Sunday, August 18, 2013

Reading Journal: Collected Novellas, by Gabriel Garcia Marquez (1990)

My first foray into the rarefied air around this Nobel winner, the collection contains three novellas: Leaf Storm, (1955); No One Writes to the Colonel (1961). and Chronicle of a Death Foretold (1983). The first - which is Marquez's first book ever, and, Wikipedia tells me, took seven years to find a publisher - tells of a man going against the people of his town to give an outcast a decent burial. The second is about a war veteran waiting day after day, year after year, for his army pension to start coming in. The final story's a reconstruction of the circumstances of a murder, stringing along the suspense and making you question how it will finally happen right up until the final page. As a group, I'm sure Marquez never intended for them to be interpreted as a group, (though he's still alive, we could ask him), but each story has an element of the absurd, an incredible level of pathos, less magic than the magic realist style he became known for after One Hundred Years of Solitude (I hear), and, most interestingly to me, a persistent sense that death is always in the room. My favourite - and Marquez's, too, (Wikipedia again) - was Leaf Storm; he liked it because it was first and in a way his purest and most personal work, but I enjoyed it most because of the shifting narrative voice: the story's told in turns by an old man, his daughter and his grandson, which keeps the account interesting because each of the three has a different opinion that colours the telling. My least favourite was the final story, I just thought it dragged on, but I have to say, that was the point: everyone knows that Santiago Nasar has been killed, and before that, everyone knew that he was going to be killed - the story's entirely in the lead-up, the foretelling and not the death itself. In all, I'm glad I started with three shorter works instead of one of the longer novels, as it was a chance to see his style varying and evolving as well as to get acquainted with his preoccupations... not to mention, a first visit to Macondo (in Leaf Storm), the town to which we will return in One Hundred Years of Solitude. Or I will, at least. Trans. Gregory Rabassa (LS, CDF) and J.S. Bernstein (NWTC).

Sunday, August 11, 2013

Reading Journal: April Fools Day, by Josip Novakovich (2005)

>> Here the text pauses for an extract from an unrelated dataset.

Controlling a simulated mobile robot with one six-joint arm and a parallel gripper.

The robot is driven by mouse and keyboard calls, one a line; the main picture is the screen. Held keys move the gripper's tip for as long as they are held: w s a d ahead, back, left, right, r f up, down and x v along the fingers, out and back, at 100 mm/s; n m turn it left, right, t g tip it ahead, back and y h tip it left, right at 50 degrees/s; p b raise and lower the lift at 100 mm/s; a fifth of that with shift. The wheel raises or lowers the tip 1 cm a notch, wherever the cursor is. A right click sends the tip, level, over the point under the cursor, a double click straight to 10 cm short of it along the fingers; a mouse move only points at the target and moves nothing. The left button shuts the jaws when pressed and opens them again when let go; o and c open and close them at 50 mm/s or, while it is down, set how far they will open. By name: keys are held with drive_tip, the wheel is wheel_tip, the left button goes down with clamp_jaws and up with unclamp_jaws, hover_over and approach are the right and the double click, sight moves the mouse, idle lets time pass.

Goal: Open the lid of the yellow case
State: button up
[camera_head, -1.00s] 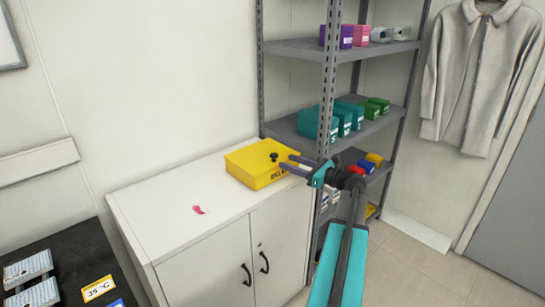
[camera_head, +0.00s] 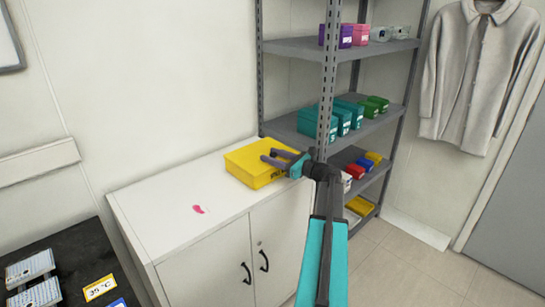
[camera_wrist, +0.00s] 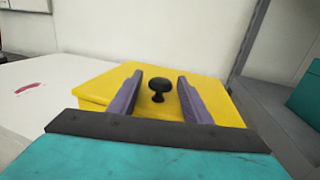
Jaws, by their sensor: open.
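The yellow case (camera_head: 243,163) sits shut on top of the white cabinet, near its right end. In the wrist view the case (camera_wrist: 95,88) has a round black knob (camera_wrist: 159,88) on its lid. My gripper (camera_head: 268,155) is open, with its two purple-grey fingers over the lid. In the wrist view the fingers of my gripper (camera_wrist: 158,87) lie to the left and right of the knob, with a gap on both sides. The knob is hidden behind the gripper in the head view.
The white cabinet (camera_head: 155,220) has free room left of the case, apart from a pink mark (camera_head: 198,209). A grey metal shelf rack (camera_head: 290,126) with several coloured boxes stands close on the right. A dark table (camera_head: 70,258) is at the lower left.

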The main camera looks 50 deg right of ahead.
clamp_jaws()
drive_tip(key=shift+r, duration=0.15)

I probably won't come up with a better descriptor for this novel than Francine Prose did when she called it the "Croatian Candide," but there was a second comparable I discovered as I read it, Kafka, which I hope wasn't only because the book has an Eastern European totalitarian backdrop. More than anything, what struck me about this was how humourously absurd everything was, right down to chapters titled "After a soccer war, Croatia becomes a banana republic," and (slight spoiler alert), the trifecta of "Ivan tries family happiness," "Ivan discovers the thrills of adultery" and "The joys of cuckolding come to a sorry end." The desire to laugh at this simple man's existence is juxtaposed with a very real account of growing up under Tito and the dissolution of Yugoslavia, and though the character comes of age with the country, bringing to mind a figure like Saleem Sinai in Midnight's Children, and the writing is dense, the work never feels heavy-handed or overly political, and the absurdities of this one man's life only paint the political realities with the same brush by implication. My enjoyment lessened in that book's latter third, which grapples with the metaphysical when Ivan is presumed dead and/or to be a ghost, but overall it's a remarkably pleasing read. (Full disclosure: Josip lead one of my fiction workshops at Summer Literary Seminars, Vilnius, in August, 2011... regretfully, I'm only now getting around to reading his novel.)

Sunday, August 4, 2013

Reading Journal: The Yellow Birds, by Kevin Powers (2012)

I hate to do it, but sure, I'll say it: Tim O'Brien for the Iraq War. It gets a bit purple in places - one two-page sentence in the latter half, in particular - and it doesn't push the limits of recall versus recount in the way The Things They Carried does, but this is in a way a much-needed novel, one that imagines around the giant reality of this conflict. What impressed me most was that not a ton happened in the book: it alternates from scenes during, before and after our hero, John "Bart" Bartle, embarks on his mission, and other than him there are only two other major characters: his friend, the 18-year-old Private Daniel Murphy, and the battle-hardened sargeant, Sterling. It's compelling throughout and reads fast while being rather imaginative and stylized, telling a simple story in clear and plain language and earning comparisons to everyone from Hemingway and Stephen Crane to Cormac McCarthy, as in this Guardian article, written upon the book's snagging of the newspaper's first novel prize. Love it or otherwise, it will endure - I thought it was a very good novel.